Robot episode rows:
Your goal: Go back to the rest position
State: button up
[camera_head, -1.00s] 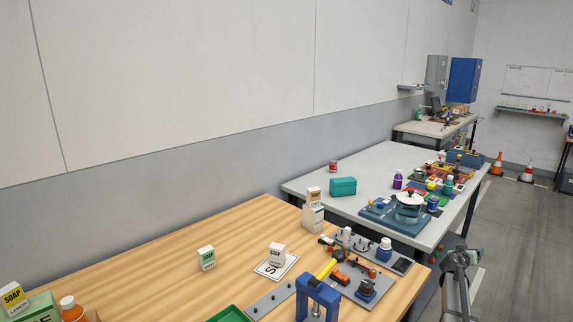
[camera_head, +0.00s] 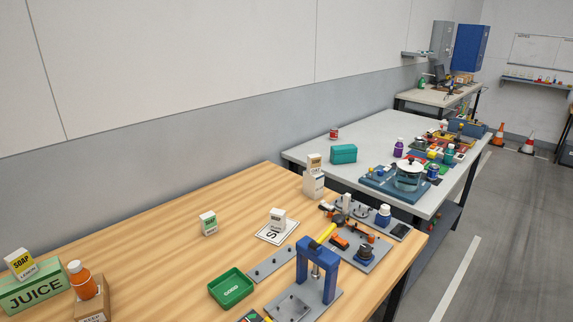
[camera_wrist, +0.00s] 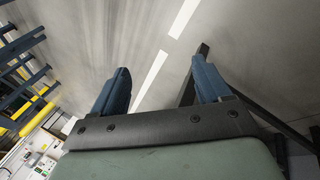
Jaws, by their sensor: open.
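My gripper (camera_wrist: 160,88) shows in the wrist view with its two blue fingers apart and nothing between them. Beyond the fingers is grey floor with white painted lines (camera_wrist: 184,18). In the head view my gripper is out of frame. The wooden table (camera_head: 150,245) and the grey table (camera_head: 370,140) stand along the wall, apart from the gripper.
The wooden table holds a green tray (camera_head: 231,288), a blue press frame (camera_head: 318,268), a juice box (camera_head: 35,288), an orange bottle (camera_head: 82,280) and small cartons. The floor (camera_head: 500,230) right of the tables is clear.

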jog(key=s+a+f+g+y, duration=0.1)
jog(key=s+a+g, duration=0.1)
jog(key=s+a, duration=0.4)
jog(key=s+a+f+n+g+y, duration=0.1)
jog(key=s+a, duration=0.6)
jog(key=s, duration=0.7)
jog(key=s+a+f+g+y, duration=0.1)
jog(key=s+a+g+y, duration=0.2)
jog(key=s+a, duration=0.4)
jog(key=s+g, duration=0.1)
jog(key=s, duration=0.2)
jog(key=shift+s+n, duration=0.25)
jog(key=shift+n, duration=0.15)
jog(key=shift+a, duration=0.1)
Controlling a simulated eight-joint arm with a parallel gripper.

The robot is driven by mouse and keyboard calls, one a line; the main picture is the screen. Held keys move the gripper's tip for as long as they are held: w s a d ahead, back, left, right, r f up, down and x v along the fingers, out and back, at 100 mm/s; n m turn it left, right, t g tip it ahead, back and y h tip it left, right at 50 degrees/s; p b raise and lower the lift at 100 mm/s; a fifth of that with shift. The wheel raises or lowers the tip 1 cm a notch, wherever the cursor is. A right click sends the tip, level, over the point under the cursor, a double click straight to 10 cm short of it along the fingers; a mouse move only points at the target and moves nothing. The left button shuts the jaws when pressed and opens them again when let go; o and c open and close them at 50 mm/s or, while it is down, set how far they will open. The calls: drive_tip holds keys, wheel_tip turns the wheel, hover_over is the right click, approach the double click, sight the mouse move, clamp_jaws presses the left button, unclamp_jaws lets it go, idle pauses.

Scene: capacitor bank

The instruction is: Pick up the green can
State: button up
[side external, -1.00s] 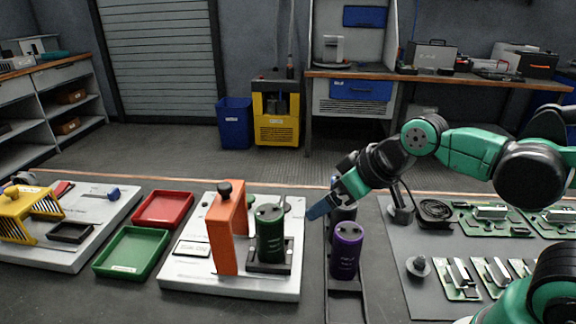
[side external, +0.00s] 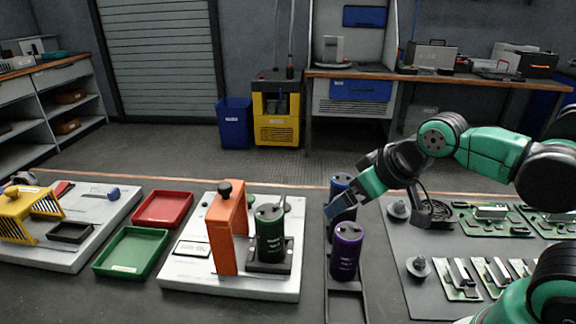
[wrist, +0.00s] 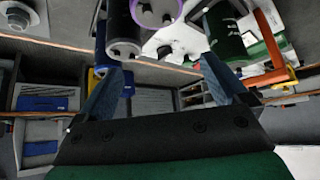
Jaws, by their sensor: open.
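The green can (side external: 270,233) stands upright in a dark holder on the white fixture plate, just right of an orange upright bracket, in the side view. In the wrist view the green can (wrist: 228,32) shows at the top, right of centre, beyond the right finger. My gripper (side external: 334,211) is to the right of the green can, apart from it, by the blue and purple cans. In the wrist view my gripper (wrist: 155,80) has its two fingers spread wide. No can is clearly held between them.
A purple can (side external: 346,251) and a blue can (side external: 342,190) stand in a black rack (side external: 345,302) near my gripper. The orange bracket (side external: 226,232) blocks the green can's left side. Green (side external: 131,252) and red (side external: 163,208) trays lie left. Circuit boards (side external: 492,272) lie right.

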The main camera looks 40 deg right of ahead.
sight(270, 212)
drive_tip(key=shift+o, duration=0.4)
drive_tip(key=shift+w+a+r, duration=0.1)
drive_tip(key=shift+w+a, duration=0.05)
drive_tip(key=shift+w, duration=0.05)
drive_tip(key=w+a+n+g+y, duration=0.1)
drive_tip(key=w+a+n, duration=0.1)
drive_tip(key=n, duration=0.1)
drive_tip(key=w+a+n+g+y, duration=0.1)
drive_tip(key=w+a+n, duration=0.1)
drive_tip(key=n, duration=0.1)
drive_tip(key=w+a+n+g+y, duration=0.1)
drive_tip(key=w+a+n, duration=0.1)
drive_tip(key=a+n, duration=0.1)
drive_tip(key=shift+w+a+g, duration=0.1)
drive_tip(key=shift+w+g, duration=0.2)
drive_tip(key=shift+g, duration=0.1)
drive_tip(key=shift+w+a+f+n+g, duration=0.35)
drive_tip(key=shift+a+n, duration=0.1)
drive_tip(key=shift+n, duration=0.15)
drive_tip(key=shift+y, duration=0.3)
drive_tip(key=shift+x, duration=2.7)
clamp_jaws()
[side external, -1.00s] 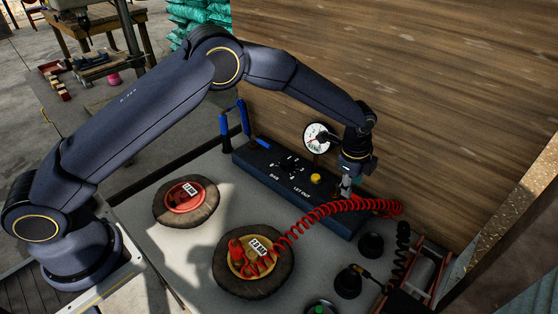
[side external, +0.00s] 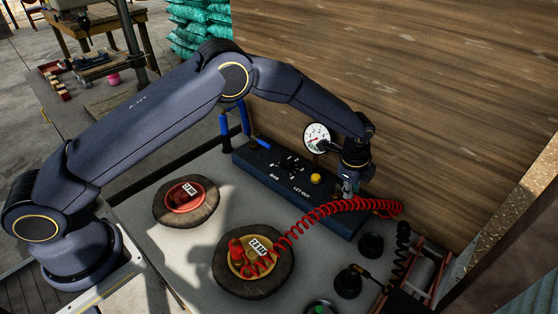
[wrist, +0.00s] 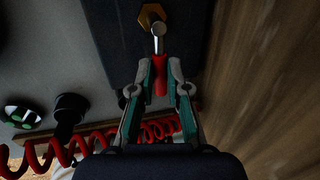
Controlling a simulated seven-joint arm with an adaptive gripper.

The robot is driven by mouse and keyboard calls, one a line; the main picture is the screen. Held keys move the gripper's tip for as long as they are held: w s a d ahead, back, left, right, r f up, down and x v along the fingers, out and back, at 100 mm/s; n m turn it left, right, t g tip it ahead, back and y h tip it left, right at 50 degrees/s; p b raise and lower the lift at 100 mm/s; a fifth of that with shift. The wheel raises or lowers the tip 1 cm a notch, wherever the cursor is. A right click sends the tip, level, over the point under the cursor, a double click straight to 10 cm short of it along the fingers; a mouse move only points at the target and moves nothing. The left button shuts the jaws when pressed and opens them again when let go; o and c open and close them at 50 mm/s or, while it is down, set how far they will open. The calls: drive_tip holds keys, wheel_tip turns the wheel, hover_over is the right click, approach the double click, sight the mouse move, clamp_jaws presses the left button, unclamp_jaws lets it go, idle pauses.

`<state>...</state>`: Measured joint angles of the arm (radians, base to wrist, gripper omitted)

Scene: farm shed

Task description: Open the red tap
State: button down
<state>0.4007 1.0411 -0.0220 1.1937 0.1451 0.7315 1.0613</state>
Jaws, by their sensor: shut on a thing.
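The red tap handle (wrist: 159,82) shows in the wrist view, on a silver stem (wrist: 158,38) that rises from a brass hex fitting (wrist: 151,15). My gripper (wrist: 160,70) is shut on the red handle, with one finger on each side of it. In the side external view my gripper (side external: 346,191) points down at the right end of the dark control box (side external: 275,178). The tap is mostly hidden there by my gripper and the red hose.
A coiled red hose (side external: 320,214) runs from the box's right end to a yellow and red disc (side external: 252,258). A gauge (side external: 317,138), a yellow button (side external: 315,178) and blue handles (side external: 236,125) stand nearby. The wooden wall (side external: 400,80) is close behind.

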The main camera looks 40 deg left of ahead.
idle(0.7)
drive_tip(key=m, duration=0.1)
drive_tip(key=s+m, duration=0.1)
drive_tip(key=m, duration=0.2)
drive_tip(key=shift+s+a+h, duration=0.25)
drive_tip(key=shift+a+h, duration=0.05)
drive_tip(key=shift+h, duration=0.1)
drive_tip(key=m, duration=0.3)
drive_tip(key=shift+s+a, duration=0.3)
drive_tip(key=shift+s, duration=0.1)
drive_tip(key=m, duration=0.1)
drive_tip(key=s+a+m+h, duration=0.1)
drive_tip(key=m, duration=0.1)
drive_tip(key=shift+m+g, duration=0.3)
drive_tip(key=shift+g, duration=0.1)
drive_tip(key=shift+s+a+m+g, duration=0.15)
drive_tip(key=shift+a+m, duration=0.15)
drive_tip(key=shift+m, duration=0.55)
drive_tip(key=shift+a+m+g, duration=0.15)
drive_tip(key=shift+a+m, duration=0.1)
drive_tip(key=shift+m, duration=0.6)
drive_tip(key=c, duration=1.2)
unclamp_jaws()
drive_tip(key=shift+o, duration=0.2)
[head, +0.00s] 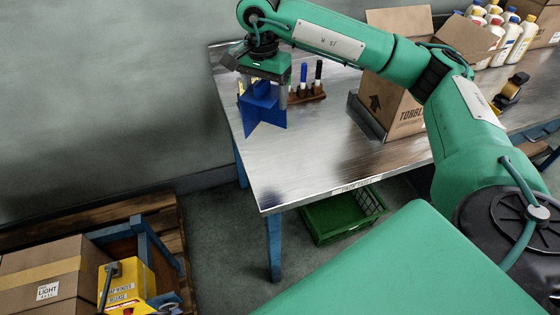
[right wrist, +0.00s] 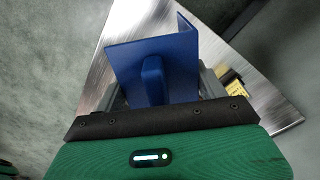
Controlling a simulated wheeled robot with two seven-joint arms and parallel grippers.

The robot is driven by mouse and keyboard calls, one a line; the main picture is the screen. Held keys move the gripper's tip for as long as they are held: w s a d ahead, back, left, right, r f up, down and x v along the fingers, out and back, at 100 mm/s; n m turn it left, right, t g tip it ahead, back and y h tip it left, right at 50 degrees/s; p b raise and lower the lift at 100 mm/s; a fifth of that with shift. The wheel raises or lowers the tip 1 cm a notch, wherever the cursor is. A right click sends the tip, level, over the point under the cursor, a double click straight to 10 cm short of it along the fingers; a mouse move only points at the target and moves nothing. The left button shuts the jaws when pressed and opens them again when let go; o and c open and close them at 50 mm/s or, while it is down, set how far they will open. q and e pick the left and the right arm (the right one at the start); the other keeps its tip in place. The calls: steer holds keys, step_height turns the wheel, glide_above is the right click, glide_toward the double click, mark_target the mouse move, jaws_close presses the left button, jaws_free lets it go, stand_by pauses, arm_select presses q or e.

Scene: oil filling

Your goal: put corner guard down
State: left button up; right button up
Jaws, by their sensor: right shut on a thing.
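The blue corner guard (head: 264,108) is an angled piece with a raised rib, held at the far left part of the metal table (head: 300,170). My right gripper (head: 265,88) points down and is shut on it. In the right wrist view the guard (right wrist: 180,60) sits between the fingers (right wrist: 155,85), gripped at its rib. The head view does not show clearly whether the guard touches the table. My left gripper is not in view.
A rack (head: 310,95) with markers stands just right of the guard. An open cardboard box (head: 390,105) and several bottles (head: 510,45) are farther right. A green crate (head: 340,215) is under the table. The table's front left is clear.

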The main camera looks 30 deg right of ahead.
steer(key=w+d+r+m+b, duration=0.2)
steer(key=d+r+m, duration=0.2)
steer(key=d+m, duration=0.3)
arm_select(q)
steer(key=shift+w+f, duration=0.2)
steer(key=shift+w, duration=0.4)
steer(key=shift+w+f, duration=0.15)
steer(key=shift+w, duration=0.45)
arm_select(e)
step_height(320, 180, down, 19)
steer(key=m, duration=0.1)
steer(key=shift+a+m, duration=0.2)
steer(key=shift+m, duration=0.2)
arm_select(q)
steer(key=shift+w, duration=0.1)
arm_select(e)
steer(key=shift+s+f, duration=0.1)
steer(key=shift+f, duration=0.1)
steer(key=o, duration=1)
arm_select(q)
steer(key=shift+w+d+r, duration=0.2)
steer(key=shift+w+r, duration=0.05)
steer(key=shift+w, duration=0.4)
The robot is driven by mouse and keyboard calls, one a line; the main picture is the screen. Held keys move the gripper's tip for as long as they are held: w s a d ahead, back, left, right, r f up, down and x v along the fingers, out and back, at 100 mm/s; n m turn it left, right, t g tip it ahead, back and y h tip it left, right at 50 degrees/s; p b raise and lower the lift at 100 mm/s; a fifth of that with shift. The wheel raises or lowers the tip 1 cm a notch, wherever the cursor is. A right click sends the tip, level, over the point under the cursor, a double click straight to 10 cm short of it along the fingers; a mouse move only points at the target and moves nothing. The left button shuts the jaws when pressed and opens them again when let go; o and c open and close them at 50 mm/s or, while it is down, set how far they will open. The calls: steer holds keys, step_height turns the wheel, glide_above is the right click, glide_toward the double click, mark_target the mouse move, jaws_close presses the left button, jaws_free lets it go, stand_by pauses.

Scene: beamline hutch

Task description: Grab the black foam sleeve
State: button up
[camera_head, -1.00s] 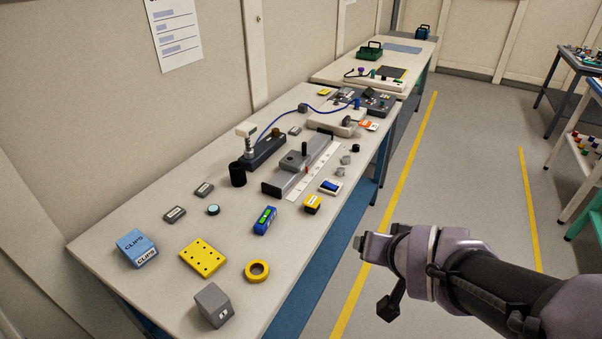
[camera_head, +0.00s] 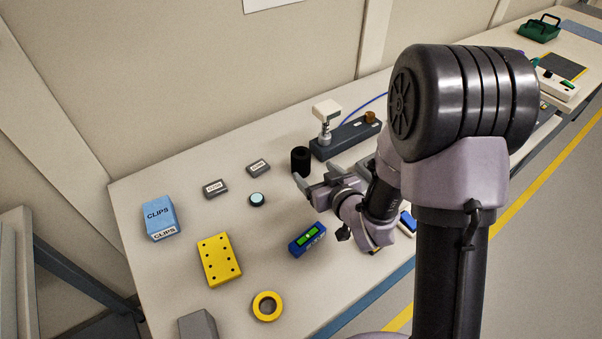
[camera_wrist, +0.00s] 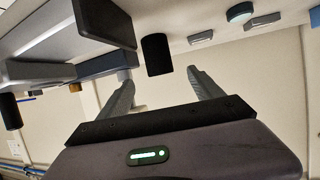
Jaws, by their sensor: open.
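The black foam sleeve (camera_head: 300,161) is a short dark cylinder standing upright on the long bench, left of the dark grey device base. It also shows in the wrist view (camera_wrist: 157,55), hanging from the upper part of that inverted-looking picture. My gripper (camera_head: 317,177) is just in front of the sleeve, its fingers pointing towards it. In the wrist view my gripper (camera_wrist: 160,77) is open, and the sleeve appears between and beyond the two fingertips. I see no contact with the sleeve.
A dark grey base (camera_head: 345,138) with a white-topped post stands close right of the sleeve. Two small grey boxes, one of them here (camera_head: 258,167), and a round pale-topped disc (camera_head: 257,199) lie to its left. A blue-green level (camera_head: 307,240) lies nearer the front.

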**WORK TO COMPLETE**
Repeat the records above exactly, from the first line through the line that contains "Controlling a simulated eight-joint", and leave out the pictures.

**WRITTEN SOLUTION**
Your goal: Go back to the rest position
State: button up
[camera_head, -1.00s] 
[camera_head, +0.00s] 
[camera_wrist, +0.00s] 
Jaws, by their sensor: open.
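My gripper (camera_wrist: 160,88) shows in the wrist view with its two blue fingers apart and nothing between them. Beyond the fingers is grey floor with white painted lines (camera_wrist: 184,18). In the head view my gripper is out of frame. The wooden table (camera_head: 150,245) and the grey table (camera_head: 370,140) stand along the wall, apart from the gripper.
The wooden table holds a green tray (camera_head: 231,288), a blue press frame (camera_head: 318,268), a juice box (camera_head: 35,288), an orange bottle (camera_head: 82,280) and small cartons. The floor (camera_head: 500,230) right of the tables is clear.

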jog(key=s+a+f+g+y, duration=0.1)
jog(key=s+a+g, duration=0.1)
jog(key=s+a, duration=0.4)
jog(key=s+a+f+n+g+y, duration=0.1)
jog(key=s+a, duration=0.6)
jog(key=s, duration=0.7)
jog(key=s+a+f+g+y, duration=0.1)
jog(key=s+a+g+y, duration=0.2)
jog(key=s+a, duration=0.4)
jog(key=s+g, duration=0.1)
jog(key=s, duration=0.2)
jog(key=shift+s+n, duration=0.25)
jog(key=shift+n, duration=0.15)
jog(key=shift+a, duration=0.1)
Controlling a simulated eight-joint arm with a parallel gripper.

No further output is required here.